Richard Nixon&the Watergate Scandal
By: Jordan Easter
Richard Nixon & His Involvement
- On June 17, 1972, several burglars were arrested inside the office of the Democratic National Committee (DNC), located in the Watergate building in Washington, D.C. The burglars were connected to Nixon's reelection campaign.
- Nixon made three major speeches on the Watergate scandal during 1973-1974.
- The first speech was on April 30, 1973, in which he announced the departure of Dean, Haldeman and Ehrlichman.
- A more defiant speech was given on August 15, 1973, and his last and most difficult speech was given on April 29, 1974, in which he released partial transcripts of the White House tapes.

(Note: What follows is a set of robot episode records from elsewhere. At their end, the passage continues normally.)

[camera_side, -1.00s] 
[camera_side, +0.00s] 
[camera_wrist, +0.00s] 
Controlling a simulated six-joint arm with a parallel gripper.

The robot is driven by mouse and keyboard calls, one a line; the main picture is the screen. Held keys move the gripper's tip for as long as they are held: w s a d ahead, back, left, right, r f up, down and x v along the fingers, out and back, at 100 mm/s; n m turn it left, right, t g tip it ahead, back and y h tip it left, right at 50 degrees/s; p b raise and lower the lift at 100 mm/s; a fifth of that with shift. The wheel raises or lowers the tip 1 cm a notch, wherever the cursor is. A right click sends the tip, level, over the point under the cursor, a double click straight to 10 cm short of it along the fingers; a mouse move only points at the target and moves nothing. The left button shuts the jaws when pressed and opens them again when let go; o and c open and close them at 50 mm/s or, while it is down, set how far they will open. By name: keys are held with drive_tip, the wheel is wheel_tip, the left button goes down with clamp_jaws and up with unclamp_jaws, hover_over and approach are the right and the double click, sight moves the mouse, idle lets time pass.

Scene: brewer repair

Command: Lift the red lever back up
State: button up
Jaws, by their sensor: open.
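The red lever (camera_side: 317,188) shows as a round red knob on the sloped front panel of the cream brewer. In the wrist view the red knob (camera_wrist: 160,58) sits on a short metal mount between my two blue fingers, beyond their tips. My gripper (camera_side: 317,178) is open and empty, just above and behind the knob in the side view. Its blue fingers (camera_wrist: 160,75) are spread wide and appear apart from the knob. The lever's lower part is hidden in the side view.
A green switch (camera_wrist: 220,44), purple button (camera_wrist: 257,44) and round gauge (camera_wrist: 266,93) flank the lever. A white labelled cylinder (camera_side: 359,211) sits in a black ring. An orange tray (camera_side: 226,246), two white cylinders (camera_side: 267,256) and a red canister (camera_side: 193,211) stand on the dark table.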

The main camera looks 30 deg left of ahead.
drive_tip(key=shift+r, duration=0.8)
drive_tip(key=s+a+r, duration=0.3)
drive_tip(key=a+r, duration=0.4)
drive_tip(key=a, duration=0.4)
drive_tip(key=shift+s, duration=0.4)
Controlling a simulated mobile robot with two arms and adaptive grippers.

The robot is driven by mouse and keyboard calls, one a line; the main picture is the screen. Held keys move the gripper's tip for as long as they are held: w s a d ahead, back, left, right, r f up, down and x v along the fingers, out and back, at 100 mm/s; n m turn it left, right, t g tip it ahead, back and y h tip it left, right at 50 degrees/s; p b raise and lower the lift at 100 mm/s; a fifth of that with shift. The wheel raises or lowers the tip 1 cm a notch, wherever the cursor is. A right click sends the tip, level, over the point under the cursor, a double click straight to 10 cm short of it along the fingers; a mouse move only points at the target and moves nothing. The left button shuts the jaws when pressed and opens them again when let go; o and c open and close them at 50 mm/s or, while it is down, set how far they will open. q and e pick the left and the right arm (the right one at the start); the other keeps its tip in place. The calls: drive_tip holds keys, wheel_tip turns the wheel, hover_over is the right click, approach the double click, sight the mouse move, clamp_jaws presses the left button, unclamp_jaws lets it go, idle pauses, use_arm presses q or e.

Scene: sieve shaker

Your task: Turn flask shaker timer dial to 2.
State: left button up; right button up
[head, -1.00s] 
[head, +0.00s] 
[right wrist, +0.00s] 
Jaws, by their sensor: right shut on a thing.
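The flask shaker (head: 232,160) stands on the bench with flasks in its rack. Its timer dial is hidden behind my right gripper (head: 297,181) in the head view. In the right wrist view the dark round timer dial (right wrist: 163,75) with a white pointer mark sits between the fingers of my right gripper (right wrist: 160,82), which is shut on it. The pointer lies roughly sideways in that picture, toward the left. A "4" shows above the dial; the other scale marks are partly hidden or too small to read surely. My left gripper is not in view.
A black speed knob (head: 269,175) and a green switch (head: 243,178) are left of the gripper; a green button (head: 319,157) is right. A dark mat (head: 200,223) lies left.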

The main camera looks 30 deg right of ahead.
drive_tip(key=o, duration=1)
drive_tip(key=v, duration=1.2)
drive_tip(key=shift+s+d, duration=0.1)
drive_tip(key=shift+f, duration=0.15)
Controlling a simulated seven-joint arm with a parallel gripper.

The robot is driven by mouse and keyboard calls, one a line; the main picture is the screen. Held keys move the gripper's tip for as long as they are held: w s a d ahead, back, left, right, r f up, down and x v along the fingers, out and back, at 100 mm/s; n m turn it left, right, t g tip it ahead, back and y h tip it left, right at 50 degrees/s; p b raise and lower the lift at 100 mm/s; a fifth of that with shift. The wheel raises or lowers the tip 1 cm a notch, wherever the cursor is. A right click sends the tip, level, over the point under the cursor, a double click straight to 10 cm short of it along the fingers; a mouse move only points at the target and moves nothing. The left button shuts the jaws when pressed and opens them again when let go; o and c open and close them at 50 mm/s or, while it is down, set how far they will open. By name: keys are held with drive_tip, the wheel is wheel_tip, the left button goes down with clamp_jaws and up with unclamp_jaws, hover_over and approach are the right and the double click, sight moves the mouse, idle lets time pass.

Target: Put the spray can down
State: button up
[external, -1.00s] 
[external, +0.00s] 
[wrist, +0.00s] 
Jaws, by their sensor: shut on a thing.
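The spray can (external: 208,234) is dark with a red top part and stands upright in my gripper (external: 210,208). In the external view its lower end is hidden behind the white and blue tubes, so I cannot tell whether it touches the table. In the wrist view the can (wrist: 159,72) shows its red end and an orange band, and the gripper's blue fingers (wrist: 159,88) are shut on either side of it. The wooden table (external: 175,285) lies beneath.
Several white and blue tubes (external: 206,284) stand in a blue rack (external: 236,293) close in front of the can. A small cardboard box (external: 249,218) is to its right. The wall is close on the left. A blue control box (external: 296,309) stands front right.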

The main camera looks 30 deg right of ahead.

- Nixon took steps to cover up the operation by raising "hush money" for the burglars, trying to stop the FBI from investigating, destroying evidence, and firing uncooperative staff members.
Bob Woodward & Carl Bernstein
- Woodward and Bernstein were a reporters for the Washington Post who investigated and reported on the Watergate Scandal.
- Their first story was "GOP Security Aide Among Those Arrested." It told that burglar James McCord was on the payroll of Nixon's reelection committee.
- Within a few weeks, they reported that the grand jury investigating the burglary sought testimonies from two men who had worked in the White House, former CIA officer E. Howard Hunt and former FBI agent G. Gordon Liddy.
- In Miami, Bernstein learned that a $25,000 check for Nixon's reelection campaign had been deposited in the bank account of one of the burglars. The resulting story that they wrote said that Maurice Stans was the one who received the check. It was the first time The Post linked the burglary to Nixon campaign funds.
Picture of the Watergate building
The Watergate Scandal
While historians do not know for sure whether Nixon knew about the robbery before it happened, he took steps to cover it up afterwards. He raised “hush money” for the burglars, tried to stop the Federal Bureau of Investigation (FBI) from investigating the crime, destroyed evidence and fired uncooperative staff members. In August 1974, after the public and everyone knew about the President's involvement, Nixon resigned. His successor, Gerald Ford, immediately pardoned Nixon for all the crimes he “committed or may have committed” while in office.